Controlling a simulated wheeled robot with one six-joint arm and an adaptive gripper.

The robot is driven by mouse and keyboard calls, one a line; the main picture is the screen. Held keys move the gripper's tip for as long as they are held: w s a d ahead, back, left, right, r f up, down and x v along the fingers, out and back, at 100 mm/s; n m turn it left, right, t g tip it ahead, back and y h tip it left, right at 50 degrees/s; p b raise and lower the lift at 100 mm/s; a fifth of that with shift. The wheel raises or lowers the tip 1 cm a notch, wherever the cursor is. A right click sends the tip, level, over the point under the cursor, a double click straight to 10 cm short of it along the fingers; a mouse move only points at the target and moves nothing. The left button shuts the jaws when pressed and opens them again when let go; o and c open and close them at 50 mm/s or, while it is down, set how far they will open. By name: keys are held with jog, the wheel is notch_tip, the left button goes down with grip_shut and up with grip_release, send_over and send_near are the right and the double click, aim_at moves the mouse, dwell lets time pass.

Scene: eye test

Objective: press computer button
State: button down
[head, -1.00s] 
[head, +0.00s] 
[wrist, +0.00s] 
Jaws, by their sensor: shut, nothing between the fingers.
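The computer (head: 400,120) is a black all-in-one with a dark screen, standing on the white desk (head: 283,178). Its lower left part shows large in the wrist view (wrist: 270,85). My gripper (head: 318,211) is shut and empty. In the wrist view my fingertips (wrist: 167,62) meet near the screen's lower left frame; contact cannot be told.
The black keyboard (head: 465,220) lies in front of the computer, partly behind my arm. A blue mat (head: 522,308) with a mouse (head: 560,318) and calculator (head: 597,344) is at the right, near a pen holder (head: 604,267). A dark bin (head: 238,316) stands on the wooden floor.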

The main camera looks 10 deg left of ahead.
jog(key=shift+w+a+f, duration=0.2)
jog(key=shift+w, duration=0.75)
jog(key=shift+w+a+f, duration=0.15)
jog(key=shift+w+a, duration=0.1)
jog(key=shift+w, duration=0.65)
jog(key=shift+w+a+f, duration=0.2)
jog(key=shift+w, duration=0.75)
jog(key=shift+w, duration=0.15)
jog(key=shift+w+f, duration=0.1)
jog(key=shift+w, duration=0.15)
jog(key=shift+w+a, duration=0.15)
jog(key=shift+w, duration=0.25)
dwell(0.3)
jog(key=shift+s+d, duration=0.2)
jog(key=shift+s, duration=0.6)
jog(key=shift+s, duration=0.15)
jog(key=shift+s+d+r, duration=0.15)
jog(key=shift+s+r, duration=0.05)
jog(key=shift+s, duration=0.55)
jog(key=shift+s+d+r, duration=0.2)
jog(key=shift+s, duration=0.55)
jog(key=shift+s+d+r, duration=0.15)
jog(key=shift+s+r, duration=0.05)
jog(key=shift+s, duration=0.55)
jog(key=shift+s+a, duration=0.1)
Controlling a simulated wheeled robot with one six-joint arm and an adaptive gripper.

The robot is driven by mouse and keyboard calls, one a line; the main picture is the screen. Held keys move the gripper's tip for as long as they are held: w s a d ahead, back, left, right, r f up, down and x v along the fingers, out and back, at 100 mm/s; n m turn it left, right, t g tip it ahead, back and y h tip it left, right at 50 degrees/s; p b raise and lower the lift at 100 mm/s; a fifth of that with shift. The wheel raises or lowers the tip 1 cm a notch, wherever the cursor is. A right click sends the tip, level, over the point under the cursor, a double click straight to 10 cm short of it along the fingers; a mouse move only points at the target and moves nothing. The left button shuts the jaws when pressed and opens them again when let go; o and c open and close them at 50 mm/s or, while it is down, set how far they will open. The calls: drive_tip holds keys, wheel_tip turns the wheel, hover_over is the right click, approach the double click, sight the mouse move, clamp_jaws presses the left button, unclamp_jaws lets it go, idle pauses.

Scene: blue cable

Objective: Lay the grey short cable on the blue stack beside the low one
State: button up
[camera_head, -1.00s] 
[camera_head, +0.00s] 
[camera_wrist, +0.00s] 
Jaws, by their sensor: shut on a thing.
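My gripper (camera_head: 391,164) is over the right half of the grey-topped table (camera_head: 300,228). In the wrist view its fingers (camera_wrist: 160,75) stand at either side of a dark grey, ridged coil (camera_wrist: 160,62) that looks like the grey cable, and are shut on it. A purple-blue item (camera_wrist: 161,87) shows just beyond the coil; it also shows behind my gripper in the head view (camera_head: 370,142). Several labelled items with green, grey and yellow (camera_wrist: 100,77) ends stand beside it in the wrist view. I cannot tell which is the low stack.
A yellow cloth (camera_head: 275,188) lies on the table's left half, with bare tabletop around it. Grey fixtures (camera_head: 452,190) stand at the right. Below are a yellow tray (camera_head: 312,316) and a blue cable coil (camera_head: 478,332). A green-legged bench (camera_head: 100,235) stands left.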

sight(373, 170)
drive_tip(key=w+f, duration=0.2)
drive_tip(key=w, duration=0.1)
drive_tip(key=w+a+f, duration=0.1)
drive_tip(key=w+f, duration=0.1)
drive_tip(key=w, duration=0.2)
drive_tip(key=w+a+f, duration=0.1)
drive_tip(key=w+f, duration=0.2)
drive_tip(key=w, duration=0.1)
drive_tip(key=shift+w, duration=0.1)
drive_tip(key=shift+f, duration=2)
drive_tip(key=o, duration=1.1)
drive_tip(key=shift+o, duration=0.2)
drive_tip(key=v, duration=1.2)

===============

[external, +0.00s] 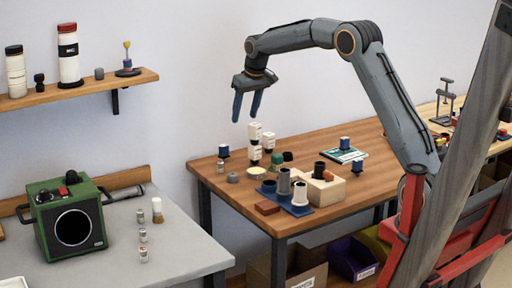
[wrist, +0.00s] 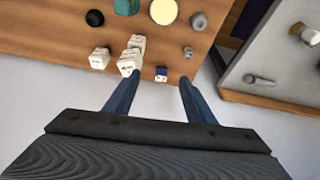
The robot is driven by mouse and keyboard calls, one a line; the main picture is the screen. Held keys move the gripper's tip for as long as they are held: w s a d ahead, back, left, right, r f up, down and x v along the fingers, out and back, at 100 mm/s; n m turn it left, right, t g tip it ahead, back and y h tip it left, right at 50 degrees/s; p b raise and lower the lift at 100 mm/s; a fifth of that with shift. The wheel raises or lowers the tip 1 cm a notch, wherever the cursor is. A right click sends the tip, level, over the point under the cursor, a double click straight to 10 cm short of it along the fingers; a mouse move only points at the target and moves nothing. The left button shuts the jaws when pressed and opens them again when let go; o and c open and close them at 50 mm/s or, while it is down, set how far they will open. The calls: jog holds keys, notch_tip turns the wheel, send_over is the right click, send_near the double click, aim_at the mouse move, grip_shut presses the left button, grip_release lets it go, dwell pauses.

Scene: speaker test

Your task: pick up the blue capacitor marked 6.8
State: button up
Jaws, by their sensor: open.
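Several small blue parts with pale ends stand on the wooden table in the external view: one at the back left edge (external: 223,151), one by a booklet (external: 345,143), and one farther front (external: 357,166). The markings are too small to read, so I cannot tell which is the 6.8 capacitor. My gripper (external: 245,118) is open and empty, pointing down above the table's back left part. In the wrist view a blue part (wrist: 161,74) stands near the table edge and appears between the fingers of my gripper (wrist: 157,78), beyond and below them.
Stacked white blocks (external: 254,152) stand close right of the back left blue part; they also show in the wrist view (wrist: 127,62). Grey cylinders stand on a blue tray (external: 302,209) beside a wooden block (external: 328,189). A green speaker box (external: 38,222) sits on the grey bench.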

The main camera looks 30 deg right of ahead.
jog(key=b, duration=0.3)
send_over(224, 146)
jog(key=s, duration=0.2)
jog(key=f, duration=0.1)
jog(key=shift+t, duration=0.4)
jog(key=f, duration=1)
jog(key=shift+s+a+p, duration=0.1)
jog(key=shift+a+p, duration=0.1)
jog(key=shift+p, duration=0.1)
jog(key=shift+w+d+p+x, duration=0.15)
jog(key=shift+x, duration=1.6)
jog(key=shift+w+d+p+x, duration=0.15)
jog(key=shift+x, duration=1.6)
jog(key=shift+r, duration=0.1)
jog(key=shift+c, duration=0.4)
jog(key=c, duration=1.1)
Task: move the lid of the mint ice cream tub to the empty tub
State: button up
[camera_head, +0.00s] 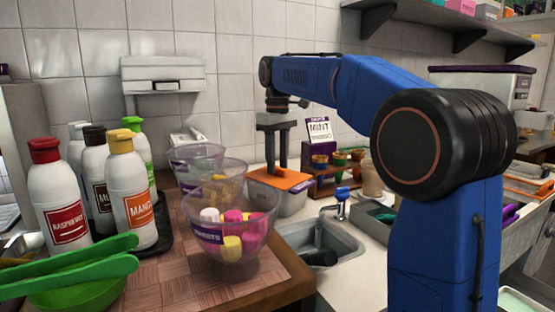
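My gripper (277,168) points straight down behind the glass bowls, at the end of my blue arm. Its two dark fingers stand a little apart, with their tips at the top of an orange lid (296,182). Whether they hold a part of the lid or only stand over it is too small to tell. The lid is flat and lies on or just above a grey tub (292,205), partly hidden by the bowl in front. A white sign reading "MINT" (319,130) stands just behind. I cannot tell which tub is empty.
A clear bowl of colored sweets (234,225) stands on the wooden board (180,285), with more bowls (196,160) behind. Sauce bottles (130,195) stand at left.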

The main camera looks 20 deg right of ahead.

===============

STATED EXERCISE: Report the number of lines in the listing where the string "Objective" appears, and nothing besides.

ANSWER TO THE PROBLEM: 2